In 1983 Atari crushed millions of unused video game cartridges, dumped them into a landfill, and poured concrete over all of it for good measure.
Why? They got greedy and overproduced crappy games like the adaptation of the movie E.T. They actually made more E.T. game cartridges than there were Atari consoles in existence at that time (genius!), figuring they’d use the movie’s worldwide popularity to somehow sell such a large amount. However, things didn’t go as planned…
Rush To Lameness
Production of the game was rushed to get it out in time for the Christmas buying season and Atari even decided to skip audience testing of the game to speed things along (or maybe they just didn’t want it in writing that the game seriously sucked).
The result of all this was a game that’s regarded by many as one of the worst video games of all time due to it’s bad graphics (even by old-school Atari standards) and terrible game play.
Prophetically, much of the game had E.T. stuck in some crappy ditch:
But despite the lameness of the game it sold well during the Christmas season of 1982 due to it’s association with the well loved movie and the fact that nobody had played the game yet so word hadn’t gotten out about it’s actual lameness.
Things might have turned out fine for Atari except that they had put the whole overproduction strategy into play and now had millions of unsold cartridges that nobody wanted.
Buried In Concrete
The E.T. game debacle was only one of many such situations for Atari during that time and they found themselves facing a new problem: what to do with all the unwanted game cartridges.
In September of 1983 a long line of semi-trucks carrying Atari games traveled to a New Mexico landfill.

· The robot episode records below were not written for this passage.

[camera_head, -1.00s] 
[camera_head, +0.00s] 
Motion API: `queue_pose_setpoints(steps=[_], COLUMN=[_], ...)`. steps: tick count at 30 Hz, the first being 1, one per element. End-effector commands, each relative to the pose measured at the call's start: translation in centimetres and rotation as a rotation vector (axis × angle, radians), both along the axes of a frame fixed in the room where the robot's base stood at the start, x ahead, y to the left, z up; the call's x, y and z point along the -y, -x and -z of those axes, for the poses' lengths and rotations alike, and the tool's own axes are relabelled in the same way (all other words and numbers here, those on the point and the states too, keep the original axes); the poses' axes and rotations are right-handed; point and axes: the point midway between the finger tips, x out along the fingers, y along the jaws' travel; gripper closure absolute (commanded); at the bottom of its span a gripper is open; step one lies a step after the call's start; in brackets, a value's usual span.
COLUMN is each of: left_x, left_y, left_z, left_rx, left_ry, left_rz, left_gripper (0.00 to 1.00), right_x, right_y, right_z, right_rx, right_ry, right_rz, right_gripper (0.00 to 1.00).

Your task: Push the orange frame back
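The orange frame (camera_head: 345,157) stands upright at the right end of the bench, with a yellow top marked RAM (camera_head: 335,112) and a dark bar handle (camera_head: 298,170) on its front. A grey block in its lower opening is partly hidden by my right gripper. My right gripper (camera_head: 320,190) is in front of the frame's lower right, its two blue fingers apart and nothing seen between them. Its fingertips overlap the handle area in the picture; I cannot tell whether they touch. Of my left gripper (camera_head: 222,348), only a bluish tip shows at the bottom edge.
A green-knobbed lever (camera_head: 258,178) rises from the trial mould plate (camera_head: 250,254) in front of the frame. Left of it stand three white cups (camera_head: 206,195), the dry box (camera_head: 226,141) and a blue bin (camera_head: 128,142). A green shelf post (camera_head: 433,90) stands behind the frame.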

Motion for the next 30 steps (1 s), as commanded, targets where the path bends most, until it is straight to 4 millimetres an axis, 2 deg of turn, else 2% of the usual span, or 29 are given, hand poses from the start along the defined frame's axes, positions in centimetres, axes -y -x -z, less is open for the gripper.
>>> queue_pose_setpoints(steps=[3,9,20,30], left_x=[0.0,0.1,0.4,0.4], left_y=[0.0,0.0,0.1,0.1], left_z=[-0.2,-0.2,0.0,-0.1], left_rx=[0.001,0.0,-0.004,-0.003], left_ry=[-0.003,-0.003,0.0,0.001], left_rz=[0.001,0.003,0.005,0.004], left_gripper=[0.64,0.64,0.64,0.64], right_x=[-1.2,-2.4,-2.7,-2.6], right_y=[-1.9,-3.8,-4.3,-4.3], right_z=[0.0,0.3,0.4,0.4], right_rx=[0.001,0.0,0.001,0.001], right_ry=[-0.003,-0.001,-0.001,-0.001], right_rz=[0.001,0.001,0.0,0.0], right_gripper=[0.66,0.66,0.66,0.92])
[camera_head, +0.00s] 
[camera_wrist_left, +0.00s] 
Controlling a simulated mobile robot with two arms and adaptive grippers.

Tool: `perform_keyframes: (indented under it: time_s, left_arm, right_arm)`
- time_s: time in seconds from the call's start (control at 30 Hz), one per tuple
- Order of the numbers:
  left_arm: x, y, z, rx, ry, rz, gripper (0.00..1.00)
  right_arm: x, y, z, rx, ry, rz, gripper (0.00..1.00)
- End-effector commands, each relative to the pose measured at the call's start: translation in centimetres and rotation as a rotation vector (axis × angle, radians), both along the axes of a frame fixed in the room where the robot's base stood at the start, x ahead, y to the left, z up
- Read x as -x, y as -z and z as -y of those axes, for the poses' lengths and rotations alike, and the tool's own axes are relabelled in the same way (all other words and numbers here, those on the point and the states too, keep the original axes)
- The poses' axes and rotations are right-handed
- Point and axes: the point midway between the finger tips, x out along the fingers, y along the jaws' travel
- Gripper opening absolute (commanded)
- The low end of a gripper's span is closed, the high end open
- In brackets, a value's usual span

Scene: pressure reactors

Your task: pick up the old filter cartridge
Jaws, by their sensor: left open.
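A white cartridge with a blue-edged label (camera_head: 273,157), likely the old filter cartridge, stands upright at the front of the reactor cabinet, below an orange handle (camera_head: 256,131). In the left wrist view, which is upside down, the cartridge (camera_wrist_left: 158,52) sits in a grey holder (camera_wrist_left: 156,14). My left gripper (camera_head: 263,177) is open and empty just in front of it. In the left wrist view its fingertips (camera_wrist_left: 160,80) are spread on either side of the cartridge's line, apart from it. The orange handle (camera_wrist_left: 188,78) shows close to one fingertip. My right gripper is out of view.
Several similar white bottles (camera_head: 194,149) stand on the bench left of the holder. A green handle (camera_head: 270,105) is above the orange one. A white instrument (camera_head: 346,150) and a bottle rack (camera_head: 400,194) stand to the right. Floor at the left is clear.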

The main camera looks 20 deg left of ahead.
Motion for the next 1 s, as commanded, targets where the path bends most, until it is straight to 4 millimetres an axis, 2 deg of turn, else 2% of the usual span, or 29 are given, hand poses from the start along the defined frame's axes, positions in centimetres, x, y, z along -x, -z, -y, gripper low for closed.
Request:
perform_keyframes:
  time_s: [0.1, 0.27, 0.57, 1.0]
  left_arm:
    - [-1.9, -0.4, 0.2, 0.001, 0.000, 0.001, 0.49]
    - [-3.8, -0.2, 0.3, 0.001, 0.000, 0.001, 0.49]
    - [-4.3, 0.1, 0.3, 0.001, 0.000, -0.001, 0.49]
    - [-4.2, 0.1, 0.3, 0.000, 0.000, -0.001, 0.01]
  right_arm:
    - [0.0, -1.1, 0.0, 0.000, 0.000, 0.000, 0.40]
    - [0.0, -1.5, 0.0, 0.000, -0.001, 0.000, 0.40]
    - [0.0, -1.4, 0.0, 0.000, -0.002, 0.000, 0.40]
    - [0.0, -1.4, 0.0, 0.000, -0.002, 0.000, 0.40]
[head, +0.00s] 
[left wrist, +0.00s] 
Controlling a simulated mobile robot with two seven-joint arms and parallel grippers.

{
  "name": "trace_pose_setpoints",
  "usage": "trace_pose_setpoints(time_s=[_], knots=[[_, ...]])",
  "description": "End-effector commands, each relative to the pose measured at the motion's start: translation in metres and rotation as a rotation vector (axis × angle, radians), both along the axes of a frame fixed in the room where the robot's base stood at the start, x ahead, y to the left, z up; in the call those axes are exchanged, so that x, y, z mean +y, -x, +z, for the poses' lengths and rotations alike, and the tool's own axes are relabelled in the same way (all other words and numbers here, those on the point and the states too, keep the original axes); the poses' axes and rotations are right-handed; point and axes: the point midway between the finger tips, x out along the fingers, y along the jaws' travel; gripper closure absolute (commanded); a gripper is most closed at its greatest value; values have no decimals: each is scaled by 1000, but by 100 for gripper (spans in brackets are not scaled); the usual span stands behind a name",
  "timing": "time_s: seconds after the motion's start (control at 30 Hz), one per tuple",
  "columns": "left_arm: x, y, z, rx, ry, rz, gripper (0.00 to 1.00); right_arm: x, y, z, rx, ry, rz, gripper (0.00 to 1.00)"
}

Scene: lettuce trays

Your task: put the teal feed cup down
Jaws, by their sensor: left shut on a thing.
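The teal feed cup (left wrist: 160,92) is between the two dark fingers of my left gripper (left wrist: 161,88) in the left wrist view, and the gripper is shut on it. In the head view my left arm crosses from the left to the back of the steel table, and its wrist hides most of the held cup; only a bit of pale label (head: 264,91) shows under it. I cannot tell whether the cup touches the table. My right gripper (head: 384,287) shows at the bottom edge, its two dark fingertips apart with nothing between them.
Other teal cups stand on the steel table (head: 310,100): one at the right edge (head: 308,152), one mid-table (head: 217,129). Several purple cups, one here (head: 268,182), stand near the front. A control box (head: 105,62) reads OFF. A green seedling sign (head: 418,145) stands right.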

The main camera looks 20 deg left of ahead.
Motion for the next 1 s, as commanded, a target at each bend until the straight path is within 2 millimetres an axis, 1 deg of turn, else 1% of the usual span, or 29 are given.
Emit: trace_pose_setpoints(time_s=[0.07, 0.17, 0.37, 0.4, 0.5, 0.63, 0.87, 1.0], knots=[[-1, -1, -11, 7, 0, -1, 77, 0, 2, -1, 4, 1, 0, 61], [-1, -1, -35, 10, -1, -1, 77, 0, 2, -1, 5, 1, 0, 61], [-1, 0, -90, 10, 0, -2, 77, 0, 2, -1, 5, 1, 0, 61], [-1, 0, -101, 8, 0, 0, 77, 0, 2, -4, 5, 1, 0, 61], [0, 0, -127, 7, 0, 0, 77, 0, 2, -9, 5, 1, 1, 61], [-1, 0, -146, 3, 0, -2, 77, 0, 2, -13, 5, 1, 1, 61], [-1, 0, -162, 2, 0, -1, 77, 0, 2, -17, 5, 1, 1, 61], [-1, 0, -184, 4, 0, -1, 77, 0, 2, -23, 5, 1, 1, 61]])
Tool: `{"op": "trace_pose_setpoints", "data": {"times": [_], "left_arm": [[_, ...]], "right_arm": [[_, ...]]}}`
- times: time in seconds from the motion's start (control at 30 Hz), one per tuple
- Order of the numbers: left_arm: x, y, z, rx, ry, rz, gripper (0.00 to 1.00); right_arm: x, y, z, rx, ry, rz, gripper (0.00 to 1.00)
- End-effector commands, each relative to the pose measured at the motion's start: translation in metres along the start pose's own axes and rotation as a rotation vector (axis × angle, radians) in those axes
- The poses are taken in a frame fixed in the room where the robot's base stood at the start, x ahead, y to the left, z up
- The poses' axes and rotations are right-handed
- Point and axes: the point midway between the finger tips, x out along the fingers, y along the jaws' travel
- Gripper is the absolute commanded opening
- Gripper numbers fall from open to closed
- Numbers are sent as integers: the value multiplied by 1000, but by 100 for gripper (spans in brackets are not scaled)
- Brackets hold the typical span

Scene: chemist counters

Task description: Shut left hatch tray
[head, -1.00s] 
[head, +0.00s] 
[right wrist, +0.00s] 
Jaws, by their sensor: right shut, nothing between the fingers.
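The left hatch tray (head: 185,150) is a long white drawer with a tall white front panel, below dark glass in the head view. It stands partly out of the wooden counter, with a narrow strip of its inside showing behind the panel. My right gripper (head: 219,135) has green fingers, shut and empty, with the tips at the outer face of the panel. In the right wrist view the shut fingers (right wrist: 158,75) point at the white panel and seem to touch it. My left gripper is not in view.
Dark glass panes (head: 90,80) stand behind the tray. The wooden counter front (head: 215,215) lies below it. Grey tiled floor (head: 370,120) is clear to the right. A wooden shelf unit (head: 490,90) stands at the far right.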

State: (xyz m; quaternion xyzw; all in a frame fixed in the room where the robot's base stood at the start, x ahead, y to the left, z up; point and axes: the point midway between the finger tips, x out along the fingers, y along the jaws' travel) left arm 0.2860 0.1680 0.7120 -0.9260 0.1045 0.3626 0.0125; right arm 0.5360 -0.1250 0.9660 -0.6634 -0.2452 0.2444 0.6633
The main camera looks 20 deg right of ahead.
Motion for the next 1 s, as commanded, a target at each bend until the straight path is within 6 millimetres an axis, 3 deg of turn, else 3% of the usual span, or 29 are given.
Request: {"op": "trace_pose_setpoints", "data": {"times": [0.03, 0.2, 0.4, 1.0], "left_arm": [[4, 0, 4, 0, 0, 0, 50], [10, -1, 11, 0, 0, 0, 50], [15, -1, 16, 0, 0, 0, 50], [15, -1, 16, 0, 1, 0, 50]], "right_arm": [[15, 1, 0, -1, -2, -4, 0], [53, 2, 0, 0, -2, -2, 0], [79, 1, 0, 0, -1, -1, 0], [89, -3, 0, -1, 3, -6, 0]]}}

Atari chose that particular landfill because no scavenging was allowed and the trash was crushed and buried every night.
The company tried to fake that the games were being buried because they were switching to a newer game console, that not many E.T. games were included, and that the games were ‘largely inoperable’ anyway. Suuuure.
Word soon got out out in the media about the true nature of what was happening. People in the area around the landfill began to protest what they felt was becoming an industrial waste dump for Atari’s mistakes. The landfill was forced to stop accepting Atari’s truckloads of trash and laws were passed to stop that kind of thing from happening again in the area.
The whole Atari mass mint condition video game burial in a landfill story was so fantastical that over the years people started to think that it was just another false urban legend. But there’s a lot of compelling evidence that this mass burial of E.T. games really happened.
Turns out some urban legends can actually be true, even if they are buried under a ton of concrete.